Zu kurz gesprungen
Eine Kolumne von Cawi Schmälter
Man mag es nicht glauben, aber inzwischen hatte ich mich fast daran gewöhnt: Jeden Morgen, gleich nach dem Aufstehen, blickte ich nach Betätigung des Rollladen-Gurtwicklers in das Gesicht eines freundlichen Mannes. Angelehnt an einen dort vorhandenen Birkenbaum und völlig aktivitätslos fixierte er mich, schaute unentwegt schlumpfig grinsend in meine Richtung und versuchte mich so zu animieren, bei der anstehenden Bundestagswahl das Kreuzchen an der richtigen Stelle – nämlich an seiner – anzubringen.
Ob er mich politisch überzeugen konnte, verrate ich nicht. Für mich gilt im Gegensatz zu einem anderen zur Wahl stehenden, mit karnevalistischem Frohsinn vorbelasteten Kanzlerkandidaten die Pflicht der geheimen Wahl.
Erleichtert war ich trotzdem und froh, nicht im Wahlkreis Südthüringen aus dem Fenster blicken zu müssen. Als Einwohner der Städtchen Suhl, Schmalkalden, Meiningen, Hildburghausen oder Sonneberg hätte sich stattdessen unter Umständen das Konterfei des dortigen Favoriten für die Direktkandidatur in mein morgendliches Blickfeld gedrängt: Das Bild eines Bewerbers um die Erststimme im dortigen Wahlkreis 196. Eines Menschen, der als ehemaliger Präsident des Bundesamtes für Verfassungsschutz wegen seiner nationalistisch geprägten Amtsführung trotz des Rückhaltes seines einflussreichsten Förderers zurücktreten musste. Selbst die Fürsprache dieses Mentors im Ministerrang, der sich zu seinem 69. Geburtstag nichts sehnlicher gewünscht hatte, als die vollzogene, gewaltsame Abschiebung von exakt 69 Afghanistan-Füchtlingen vermelden zu dürfen, reichte bekanntlich seinerzeit nicht aus, ihn im Amt zu halten.
Nun also ein neuer Anlauf über ein angestrebtes Bundestagsmandat.
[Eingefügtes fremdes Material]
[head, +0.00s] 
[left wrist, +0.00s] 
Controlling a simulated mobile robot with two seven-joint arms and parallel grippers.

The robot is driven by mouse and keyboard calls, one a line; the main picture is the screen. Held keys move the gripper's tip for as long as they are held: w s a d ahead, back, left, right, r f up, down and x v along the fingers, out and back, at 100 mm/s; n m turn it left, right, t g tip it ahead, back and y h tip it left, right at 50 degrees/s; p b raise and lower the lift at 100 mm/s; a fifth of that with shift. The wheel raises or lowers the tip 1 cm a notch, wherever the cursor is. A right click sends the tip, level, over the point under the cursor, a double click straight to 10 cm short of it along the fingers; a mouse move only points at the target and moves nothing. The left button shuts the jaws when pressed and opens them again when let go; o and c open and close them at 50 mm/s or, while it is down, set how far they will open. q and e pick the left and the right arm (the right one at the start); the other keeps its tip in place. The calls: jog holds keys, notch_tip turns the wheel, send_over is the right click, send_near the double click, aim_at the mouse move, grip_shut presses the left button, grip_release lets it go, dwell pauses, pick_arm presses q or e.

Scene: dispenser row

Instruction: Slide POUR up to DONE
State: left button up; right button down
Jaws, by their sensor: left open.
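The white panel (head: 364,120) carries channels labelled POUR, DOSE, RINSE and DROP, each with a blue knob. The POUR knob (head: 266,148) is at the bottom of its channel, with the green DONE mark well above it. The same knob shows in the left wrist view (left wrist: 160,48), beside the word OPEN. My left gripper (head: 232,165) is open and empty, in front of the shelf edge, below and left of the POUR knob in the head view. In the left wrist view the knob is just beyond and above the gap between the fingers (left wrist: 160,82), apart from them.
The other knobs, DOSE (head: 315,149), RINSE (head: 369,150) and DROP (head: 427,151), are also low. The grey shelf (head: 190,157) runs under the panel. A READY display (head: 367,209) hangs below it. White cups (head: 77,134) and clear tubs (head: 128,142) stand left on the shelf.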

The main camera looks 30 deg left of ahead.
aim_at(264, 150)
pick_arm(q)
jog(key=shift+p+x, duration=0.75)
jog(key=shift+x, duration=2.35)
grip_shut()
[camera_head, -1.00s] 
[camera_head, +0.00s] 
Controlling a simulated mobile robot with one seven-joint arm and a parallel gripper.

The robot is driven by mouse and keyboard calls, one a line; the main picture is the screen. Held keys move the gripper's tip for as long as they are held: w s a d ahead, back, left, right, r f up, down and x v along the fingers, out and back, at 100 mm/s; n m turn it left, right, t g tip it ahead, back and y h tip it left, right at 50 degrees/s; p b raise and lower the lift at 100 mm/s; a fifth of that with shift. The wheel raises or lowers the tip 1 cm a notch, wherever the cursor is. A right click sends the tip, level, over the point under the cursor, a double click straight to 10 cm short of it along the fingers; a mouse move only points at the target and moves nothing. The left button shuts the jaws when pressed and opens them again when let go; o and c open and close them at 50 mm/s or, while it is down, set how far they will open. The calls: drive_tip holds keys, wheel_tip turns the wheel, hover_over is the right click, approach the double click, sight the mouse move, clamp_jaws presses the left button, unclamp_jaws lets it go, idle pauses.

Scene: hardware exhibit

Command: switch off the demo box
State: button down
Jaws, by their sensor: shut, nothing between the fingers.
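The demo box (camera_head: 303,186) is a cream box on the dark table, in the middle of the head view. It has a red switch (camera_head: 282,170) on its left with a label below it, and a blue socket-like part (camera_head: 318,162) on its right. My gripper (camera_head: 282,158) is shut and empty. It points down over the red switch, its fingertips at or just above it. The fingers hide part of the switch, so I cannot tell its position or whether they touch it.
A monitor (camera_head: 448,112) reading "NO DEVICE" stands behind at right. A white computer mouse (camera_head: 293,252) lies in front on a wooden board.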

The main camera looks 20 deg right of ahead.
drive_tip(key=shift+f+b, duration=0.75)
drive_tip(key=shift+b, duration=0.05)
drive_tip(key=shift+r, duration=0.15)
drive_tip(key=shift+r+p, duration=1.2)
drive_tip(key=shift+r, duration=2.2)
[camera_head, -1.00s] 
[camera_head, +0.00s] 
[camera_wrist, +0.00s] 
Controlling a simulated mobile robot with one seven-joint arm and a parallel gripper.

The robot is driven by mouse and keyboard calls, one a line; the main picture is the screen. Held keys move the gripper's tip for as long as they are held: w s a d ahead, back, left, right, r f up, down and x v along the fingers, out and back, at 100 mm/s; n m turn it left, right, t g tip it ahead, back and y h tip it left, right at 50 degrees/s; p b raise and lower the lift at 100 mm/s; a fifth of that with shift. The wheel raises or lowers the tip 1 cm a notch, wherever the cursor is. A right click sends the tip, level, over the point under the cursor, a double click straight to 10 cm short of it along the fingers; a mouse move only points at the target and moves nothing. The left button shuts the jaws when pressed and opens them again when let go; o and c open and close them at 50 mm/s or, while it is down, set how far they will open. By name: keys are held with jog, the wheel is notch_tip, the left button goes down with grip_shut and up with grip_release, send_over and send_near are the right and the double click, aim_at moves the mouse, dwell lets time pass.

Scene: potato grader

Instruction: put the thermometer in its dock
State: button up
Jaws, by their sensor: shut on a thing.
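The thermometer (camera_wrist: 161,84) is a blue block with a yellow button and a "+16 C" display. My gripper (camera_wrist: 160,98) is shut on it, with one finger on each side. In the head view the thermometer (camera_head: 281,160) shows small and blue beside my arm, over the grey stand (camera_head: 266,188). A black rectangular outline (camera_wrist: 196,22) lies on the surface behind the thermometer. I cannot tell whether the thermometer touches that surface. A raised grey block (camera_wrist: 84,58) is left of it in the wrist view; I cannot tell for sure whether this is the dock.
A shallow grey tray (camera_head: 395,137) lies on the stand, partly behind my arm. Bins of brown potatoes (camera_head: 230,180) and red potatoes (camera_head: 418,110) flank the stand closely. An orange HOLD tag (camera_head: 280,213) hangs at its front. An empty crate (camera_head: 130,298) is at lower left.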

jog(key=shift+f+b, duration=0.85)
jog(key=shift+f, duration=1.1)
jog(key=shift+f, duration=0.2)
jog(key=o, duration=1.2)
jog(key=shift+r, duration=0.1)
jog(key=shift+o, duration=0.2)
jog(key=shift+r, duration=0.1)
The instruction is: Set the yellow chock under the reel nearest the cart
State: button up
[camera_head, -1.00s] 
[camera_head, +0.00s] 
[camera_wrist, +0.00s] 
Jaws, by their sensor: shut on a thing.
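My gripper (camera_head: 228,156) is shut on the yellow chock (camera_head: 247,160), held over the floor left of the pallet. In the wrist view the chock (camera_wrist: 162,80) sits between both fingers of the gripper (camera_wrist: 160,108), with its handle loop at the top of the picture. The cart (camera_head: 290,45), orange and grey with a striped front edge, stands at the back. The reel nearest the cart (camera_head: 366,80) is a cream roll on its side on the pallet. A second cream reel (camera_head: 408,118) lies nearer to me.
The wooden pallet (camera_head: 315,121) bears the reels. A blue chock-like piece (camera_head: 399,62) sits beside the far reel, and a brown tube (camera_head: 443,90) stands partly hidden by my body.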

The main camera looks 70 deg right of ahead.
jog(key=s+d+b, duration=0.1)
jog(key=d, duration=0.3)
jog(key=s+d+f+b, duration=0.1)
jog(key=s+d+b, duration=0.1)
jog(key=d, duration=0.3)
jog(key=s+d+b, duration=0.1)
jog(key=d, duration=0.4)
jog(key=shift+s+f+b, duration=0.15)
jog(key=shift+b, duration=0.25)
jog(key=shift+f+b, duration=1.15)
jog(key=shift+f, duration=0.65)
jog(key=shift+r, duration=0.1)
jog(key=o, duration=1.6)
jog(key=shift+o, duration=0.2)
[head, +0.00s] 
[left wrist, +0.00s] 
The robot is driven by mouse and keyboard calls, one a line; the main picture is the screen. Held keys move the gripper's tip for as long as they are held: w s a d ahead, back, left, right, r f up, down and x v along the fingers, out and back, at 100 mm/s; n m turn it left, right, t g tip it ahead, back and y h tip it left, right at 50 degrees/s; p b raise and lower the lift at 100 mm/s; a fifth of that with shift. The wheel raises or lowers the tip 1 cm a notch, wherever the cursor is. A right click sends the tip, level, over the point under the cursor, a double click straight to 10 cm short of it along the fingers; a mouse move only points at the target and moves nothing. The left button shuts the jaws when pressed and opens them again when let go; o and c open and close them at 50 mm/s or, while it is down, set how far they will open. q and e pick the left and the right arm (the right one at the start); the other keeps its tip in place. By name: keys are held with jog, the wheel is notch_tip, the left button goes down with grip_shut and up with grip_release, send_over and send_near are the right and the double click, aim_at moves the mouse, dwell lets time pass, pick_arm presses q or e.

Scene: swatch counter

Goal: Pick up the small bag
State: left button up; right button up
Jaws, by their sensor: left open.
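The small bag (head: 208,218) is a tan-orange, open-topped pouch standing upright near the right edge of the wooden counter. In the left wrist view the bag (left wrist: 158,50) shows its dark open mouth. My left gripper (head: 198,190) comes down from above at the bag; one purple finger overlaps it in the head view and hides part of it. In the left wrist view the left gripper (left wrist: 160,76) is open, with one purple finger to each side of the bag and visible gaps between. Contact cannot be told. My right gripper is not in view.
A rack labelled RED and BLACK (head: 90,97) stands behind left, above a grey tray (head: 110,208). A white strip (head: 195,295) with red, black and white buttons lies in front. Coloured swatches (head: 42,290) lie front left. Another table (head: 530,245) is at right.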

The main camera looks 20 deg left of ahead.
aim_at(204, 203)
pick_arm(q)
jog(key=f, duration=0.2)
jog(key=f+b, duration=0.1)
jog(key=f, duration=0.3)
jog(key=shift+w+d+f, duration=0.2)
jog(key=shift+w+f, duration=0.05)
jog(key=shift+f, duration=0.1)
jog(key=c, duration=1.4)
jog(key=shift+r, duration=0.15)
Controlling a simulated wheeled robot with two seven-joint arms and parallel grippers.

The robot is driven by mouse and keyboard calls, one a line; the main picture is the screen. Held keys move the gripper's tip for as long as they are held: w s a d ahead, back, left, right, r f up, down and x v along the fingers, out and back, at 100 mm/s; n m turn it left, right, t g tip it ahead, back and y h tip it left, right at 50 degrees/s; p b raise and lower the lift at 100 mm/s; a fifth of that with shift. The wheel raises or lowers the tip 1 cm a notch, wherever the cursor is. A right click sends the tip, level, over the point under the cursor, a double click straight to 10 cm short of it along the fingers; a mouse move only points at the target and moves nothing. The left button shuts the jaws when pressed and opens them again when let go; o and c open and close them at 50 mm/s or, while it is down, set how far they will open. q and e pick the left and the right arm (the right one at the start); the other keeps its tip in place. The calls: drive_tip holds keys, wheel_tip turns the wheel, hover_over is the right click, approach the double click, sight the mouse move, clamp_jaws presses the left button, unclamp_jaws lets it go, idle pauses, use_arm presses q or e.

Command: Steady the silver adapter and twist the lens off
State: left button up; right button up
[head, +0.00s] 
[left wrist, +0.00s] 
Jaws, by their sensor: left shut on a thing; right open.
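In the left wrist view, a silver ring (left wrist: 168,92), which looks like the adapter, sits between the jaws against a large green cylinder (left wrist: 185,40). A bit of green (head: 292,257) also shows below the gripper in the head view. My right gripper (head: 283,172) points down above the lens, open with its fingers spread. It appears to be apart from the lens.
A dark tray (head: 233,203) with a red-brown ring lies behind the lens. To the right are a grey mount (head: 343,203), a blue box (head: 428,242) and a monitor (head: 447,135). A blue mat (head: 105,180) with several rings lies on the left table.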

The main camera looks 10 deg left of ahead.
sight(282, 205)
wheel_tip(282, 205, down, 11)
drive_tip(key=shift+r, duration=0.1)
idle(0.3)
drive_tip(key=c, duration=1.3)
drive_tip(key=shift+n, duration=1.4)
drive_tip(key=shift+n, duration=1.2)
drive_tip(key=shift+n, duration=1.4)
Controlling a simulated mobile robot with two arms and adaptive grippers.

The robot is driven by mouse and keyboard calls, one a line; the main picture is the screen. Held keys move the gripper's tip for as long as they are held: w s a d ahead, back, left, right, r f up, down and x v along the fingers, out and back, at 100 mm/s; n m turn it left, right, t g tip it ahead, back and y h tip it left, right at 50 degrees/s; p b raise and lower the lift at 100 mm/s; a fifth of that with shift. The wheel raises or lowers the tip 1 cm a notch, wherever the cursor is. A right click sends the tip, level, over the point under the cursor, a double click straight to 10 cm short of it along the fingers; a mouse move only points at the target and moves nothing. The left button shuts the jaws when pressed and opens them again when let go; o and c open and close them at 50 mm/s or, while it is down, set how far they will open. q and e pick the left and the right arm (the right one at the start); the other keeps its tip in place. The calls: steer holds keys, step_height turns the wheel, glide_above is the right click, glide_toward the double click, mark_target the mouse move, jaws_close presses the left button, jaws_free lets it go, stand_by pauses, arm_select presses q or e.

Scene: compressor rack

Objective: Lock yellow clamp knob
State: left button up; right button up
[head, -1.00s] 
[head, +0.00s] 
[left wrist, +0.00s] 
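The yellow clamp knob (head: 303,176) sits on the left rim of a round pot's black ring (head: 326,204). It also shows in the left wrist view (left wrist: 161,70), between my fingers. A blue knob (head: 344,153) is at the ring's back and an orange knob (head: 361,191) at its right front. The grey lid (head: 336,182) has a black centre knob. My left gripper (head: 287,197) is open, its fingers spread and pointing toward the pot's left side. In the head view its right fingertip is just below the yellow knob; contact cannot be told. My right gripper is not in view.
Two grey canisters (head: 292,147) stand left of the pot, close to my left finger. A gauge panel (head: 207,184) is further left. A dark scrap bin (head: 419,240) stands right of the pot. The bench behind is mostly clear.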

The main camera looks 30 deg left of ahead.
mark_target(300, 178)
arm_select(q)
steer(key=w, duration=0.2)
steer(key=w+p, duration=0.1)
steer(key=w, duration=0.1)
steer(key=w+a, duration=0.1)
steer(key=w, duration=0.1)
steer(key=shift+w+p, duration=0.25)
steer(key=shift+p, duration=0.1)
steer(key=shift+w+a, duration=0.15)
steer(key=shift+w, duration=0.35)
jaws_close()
Die Chancen für ihn standen nicht schlecht, da er damit rechnen durfte, auch von den ganz Rechten unterstützt zu werden. Doch das Kalkül ging nicht auf. Selbst im tiefschwarzen Thüringen störte man sich an den durchschimmernden braunen Flecken und wählte einen der Ihren. Wahltag ist Erntetag!